● EXERCISE DIRECTIONS
Write only the number of lines in the records beneath that hold "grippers".

● LISTING
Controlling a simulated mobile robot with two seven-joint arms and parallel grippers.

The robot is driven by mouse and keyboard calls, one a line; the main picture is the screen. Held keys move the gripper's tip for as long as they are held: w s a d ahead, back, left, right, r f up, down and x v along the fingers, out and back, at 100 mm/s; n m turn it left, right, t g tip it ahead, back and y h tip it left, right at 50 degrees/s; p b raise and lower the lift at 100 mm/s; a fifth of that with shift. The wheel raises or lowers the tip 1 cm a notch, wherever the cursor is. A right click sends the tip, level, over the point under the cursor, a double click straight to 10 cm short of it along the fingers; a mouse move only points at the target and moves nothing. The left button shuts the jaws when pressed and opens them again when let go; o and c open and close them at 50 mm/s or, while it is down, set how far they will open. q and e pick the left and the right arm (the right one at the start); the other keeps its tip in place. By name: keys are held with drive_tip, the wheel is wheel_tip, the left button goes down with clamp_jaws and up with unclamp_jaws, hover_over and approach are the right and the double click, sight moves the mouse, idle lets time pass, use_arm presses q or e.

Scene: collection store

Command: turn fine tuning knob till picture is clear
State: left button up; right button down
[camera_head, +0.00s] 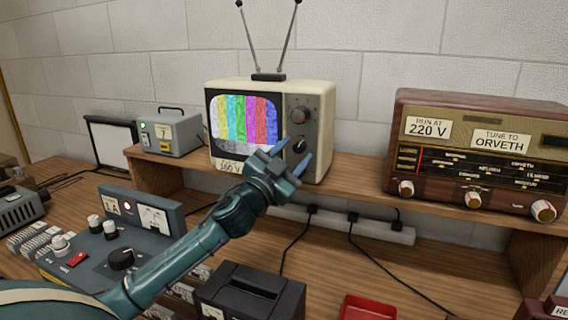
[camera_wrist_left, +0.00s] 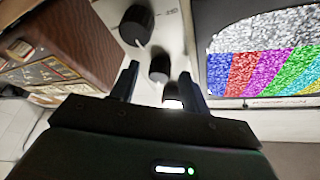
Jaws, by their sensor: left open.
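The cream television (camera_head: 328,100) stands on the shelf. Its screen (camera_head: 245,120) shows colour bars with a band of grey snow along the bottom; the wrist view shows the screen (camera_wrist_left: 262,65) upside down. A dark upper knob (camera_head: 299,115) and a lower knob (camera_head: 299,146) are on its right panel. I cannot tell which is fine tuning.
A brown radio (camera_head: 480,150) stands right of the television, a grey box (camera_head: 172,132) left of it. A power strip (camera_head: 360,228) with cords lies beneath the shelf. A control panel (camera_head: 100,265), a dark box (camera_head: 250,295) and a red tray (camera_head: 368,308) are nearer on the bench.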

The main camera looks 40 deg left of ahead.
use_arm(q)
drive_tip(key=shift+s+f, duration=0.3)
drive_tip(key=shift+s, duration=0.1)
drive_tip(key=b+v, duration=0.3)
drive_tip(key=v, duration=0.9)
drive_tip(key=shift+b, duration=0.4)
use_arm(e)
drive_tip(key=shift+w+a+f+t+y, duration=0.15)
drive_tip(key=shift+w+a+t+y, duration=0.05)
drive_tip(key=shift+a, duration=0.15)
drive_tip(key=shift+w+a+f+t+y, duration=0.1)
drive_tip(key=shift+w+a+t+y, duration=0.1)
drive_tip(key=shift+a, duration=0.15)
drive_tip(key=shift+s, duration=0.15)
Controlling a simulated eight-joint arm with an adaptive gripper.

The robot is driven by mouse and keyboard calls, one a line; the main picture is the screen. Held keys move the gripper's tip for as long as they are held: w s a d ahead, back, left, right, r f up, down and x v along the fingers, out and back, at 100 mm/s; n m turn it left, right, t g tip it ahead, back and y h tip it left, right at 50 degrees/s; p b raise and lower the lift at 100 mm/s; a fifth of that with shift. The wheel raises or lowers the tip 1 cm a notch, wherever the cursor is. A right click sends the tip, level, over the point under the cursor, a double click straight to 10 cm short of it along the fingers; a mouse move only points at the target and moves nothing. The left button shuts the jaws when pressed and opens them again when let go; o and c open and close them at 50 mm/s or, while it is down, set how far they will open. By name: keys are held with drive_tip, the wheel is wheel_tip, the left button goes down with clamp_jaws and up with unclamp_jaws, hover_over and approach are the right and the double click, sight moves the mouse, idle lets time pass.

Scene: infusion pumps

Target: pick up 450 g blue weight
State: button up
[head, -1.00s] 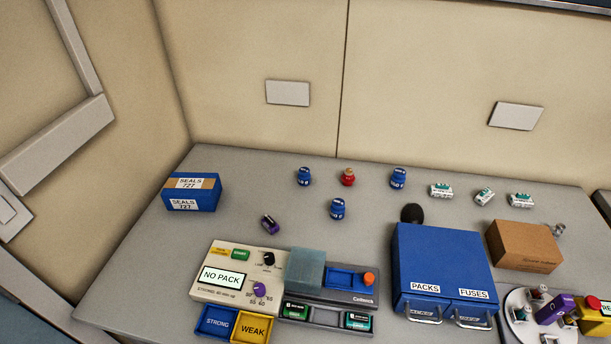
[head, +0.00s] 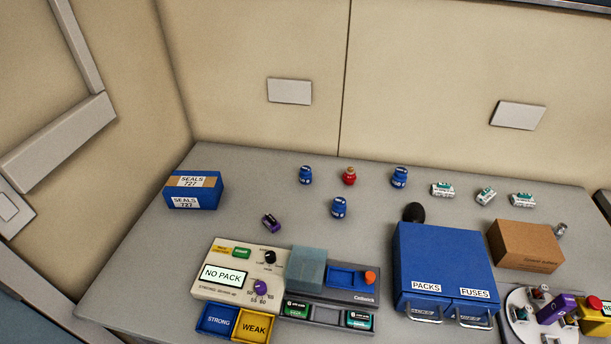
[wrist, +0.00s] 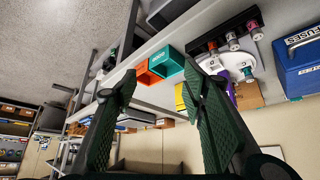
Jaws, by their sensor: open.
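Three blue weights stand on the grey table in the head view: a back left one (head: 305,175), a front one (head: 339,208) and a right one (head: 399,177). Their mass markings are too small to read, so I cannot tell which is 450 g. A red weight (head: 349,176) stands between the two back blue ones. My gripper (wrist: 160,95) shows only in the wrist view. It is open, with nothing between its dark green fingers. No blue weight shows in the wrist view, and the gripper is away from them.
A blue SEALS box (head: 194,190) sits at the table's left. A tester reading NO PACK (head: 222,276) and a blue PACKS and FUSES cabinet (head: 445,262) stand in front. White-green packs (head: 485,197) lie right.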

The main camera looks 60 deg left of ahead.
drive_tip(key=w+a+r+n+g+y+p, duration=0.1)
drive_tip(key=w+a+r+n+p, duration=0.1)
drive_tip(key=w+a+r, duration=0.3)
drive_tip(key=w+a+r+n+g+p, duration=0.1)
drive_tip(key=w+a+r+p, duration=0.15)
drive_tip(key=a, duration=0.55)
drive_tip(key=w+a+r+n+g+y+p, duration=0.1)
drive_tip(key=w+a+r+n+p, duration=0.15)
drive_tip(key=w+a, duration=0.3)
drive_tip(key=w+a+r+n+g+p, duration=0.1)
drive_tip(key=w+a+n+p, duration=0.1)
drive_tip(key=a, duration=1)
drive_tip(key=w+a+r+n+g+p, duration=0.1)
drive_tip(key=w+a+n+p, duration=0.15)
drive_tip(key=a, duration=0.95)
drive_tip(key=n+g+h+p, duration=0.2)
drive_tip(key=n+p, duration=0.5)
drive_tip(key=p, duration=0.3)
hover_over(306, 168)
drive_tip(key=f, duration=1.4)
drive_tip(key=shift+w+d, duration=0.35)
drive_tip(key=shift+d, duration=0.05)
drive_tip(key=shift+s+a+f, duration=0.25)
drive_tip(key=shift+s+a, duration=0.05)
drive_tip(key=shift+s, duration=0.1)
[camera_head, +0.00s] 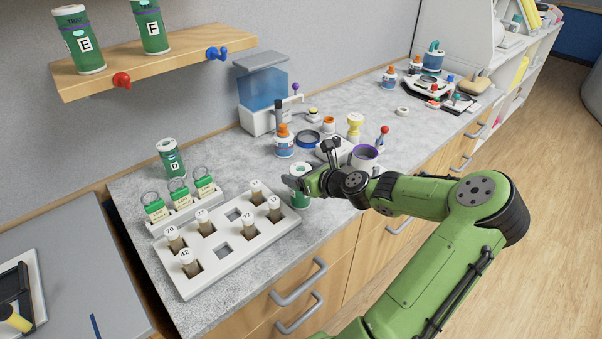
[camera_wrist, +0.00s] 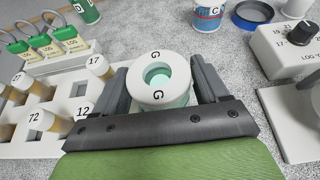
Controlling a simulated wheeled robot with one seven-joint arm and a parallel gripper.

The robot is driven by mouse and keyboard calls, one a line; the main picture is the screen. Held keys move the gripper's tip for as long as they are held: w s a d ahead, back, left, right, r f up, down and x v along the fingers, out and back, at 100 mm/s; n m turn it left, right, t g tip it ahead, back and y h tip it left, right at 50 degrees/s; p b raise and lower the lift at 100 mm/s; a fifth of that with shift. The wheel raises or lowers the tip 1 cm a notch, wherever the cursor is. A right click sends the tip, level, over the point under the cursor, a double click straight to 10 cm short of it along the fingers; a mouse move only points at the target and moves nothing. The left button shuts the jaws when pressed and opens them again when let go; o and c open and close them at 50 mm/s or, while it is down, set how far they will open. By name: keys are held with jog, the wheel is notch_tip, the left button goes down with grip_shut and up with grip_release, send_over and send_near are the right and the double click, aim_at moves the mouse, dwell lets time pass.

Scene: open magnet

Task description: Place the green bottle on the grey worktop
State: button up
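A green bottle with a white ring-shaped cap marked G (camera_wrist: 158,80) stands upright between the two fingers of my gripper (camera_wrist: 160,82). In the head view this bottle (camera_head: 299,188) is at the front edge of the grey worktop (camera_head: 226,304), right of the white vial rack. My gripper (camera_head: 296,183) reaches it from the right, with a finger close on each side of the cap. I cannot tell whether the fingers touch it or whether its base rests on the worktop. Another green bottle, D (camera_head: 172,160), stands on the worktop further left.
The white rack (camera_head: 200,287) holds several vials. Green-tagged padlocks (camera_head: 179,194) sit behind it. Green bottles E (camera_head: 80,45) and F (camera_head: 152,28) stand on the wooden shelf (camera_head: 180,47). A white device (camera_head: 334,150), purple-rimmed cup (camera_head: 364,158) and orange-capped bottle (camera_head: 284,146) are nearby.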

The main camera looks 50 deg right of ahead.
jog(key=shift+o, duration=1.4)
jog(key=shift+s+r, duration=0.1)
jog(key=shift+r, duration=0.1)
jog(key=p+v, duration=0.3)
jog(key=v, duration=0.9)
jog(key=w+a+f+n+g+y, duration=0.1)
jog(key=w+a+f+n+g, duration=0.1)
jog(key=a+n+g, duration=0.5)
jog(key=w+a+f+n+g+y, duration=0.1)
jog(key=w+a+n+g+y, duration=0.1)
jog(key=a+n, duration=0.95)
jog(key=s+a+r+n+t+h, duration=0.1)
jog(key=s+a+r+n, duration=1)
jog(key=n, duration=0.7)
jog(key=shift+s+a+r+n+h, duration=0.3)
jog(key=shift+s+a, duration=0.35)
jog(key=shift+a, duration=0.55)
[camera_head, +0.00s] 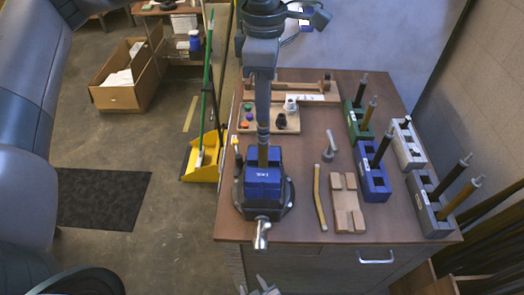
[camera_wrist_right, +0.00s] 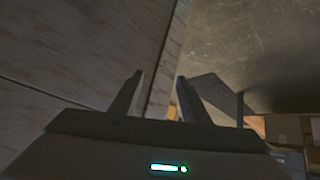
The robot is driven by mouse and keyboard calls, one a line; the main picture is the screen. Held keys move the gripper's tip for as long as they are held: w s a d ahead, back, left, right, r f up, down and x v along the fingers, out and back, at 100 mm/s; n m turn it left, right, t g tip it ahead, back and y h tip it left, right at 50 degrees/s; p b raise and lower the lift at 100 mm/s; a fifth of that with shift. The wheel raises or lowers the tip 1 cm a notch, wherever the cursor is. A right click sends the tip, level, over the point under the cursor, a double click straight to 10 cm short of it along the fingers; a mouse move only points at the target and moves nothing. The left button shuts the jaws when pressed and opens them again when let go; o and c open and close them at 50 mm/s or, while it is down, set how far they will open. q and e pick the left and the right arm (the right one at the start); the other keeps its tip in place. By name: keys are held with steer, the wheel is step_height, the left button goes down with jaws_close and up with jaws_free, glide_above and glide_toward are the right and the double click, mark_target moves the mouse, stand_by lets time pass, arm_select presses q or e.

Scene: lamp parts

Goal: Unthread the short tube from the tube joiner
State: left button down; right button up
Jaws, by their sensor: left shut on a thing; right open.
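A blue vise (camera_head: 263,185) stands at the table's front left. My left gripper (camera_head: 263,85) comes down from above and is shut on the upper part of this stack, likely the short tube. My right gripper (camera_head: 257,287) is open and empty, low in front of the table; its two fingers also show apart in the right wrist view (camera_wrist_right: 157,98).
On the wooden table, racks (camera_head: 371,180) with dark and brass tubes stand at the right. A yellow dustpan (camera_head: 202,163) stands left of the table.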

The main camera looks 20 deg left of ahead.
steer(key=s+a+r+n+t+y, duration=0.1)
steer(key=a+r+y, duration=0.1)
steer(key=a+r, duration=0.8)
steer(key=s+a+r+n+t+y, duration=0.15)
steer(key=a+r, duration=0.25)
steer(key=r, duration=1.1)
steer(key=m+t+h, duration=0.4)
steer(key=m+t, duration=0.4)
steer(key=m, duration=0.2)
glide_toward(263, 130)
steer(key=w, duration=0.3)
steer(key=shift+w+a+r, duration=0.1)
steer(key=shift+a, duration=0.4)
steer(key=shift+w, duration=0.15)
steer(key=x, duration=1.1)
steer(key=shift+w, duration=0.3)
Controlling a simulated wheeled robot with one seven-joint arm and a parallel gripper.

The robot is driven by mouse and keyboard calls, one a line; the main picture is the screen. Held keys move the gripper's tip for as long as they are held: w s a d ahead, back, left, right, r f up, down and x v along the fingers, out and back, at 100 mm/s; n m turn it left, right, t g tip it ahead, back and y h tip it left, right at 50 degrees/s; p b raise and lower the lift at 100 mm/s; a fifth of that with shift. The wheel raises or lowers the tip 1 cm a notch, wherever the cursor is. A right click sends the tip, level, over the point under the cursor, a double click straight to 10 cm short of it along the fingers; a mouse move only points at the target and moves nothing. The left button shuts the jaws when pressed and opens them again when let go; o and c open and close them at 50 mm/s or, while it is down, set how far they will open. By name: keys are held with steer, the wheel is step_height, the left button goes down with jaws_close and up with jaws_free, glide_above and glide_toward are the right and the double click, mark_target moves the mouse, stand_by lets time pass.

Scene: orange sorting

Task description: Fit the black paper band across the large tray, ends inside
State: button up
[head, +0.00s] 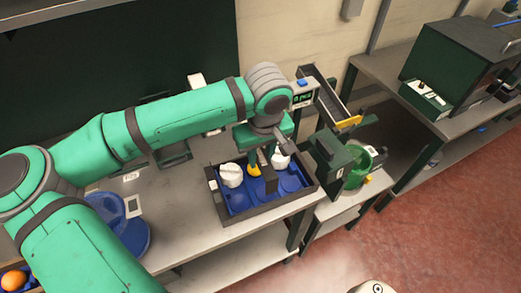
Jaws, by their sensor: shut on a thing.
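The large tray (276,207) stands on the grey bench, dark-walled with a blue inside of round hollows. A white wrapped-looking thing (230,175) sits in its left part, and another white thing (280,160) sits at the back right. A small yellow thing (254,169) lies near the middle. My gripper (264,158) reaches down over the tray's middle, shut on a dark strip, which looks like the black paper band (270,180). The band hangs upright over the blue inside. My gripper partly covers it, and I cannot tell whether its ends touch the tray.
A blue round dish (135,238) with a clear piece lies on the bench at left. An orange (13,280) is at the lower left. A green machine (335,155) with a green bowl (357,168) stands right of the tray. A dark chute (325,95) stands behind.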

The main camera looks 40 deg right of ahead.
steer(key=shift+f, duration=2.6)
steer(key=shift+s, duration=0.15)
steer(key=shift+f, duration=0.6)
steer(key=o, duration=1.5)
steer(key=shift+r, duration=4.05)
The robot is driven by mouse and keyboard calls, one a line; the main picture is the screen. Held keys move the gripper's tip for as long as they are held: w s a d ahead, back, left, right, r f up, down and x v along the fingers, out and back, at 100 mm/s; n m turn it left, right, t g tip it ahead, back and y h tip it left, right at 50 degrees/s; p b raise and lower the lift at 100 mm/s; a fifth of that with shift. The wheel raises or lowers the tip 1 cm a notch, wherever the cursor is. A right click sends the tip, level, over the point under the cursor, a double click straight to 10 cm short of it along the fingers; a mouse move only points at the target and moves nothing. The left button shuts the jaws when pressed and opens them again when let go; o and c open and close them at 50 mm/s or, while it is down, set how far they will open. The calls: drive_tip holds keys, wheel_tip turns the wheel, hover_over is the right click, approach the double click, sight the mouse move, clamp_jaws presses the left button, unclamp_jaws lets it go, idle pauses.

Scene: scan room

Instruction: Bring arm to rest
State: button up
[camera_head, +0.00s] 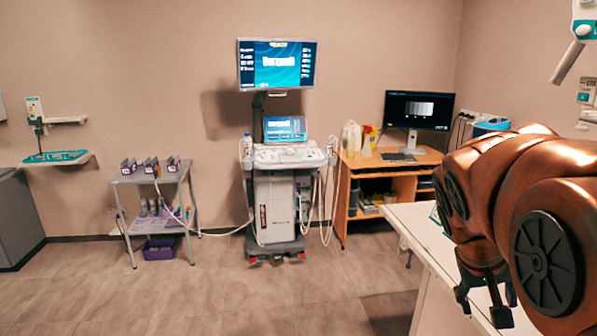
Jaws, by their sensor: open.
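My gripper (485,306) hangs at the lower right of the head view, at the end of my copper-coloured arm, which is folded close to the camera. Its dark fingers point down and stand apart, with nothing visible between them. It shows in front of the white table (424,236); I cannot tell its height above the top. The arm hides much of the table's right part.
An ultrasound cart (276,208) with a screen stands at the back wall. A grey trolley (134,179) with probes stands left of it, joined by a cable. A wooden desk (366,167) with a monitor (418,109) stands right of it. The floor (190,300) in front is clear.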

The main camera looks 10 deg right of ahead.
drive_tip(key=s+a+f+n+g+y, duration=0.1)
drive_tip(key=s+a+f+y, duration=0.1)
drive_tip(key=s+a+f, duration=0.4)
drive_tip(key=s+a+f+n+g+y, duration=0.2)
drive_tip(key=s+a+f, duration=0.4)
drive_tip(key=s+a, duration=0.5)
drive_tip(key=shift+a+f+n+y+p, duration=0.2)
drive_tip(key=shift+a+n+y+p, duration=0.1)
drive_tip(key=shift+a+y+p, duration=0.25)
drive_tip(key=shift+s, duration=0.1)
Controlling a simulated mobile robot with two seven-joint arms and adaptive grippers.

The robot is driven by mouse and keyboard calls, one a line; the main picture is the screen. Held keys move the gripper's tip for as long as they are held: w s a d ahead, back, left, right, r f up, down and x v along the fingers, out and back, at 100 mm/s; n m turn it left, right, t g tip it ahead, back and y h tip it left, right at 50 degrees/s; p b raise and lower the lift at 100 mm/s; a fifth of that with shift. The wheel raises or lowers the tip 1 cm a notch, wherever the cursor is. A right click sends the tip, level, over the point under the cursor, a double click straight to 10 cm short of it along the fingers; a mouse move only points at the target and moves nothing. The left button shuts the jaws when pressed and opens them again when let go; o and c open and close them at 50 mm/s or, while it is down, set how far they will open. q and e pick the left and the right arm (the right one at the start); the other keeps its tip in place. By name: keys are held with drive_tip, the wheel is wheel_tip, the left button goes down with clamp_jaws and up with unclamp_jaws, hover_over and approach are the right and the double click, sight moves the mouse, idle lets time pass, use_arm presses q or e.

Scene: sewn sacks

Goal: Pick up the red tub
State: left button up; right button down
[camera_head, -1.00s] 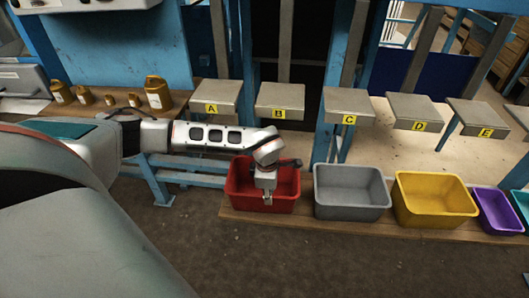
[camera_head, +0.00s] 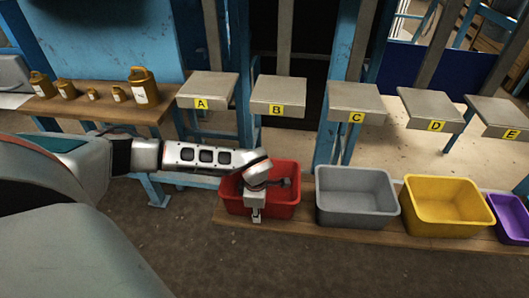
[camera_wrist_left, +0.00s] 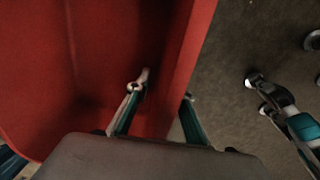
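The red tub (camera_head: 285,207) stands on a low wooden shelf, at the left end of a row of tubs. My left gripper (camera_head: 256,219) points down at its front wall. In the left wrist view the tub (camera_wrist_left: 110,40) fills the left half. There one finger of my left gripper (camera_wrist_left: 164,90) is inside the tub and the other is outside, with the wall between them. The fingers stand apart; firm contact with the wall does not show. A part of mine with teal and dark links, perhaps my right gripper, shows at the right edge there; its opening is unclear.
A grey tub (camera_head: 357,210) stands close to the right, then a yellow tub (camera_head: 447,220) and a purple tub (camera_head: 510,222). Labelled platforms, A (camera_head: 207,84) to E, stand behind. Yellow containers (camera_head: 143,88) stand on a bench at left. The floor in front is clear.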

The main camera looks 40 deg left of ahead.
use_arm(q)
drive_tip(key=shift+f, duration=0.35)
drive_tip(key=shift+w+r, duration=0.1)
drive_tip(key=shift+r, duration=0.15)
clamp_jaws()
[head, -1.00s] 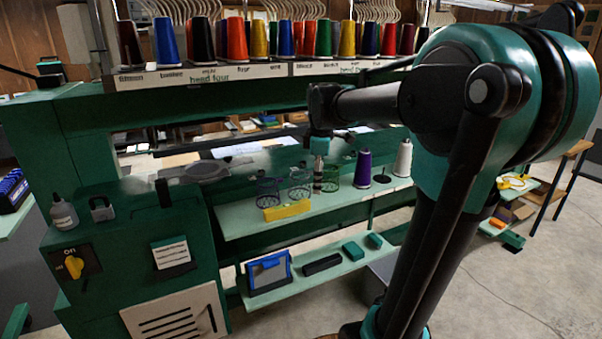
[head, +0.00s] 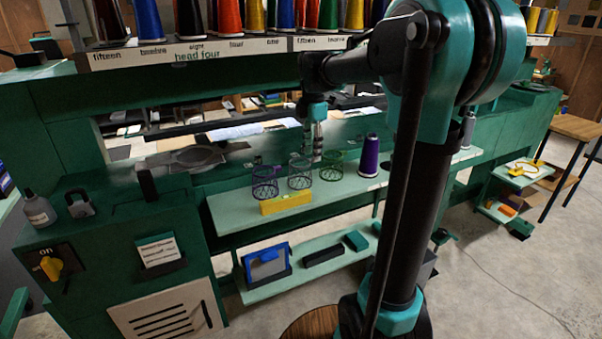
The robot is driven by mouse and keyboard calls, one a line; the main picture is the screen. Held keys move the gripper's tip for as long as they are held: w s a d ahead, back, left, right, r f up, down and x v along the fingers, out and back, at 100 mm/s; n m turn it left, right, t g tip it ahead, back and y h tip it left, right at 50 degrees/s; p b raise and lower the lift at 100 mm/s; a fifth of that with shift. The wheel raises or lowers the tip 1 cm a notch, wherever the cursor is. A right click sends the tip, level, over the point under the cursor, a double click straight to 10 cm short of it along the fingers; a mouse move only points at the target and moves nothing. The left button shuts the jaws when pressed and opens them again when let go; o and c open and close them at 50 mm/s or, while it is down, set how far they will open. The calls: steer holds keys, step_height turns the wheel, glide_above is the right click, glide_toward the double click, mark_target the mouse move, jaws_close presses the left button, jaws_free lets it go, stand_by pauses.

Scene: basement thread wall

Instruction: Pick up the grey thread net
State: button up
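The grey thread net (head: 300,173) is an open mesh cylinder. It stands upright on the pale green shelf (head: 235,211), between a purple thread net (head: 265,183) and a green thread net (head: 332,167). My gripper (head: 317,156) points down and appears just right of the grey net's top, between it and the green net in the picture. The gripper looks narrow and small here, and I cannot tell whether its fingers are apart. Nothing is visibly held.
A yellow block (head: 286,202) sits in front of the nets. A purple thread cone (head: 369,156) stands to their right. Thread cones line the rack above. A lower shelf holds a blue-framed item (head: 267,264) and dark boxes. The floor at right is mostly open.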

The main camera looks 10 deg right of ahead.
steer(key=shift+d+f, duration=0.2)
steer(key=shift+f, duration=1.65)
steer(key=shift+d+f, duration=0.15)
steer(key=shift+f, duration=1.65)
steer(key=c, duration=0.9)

● ANSWER TO THIS EXERCISE
2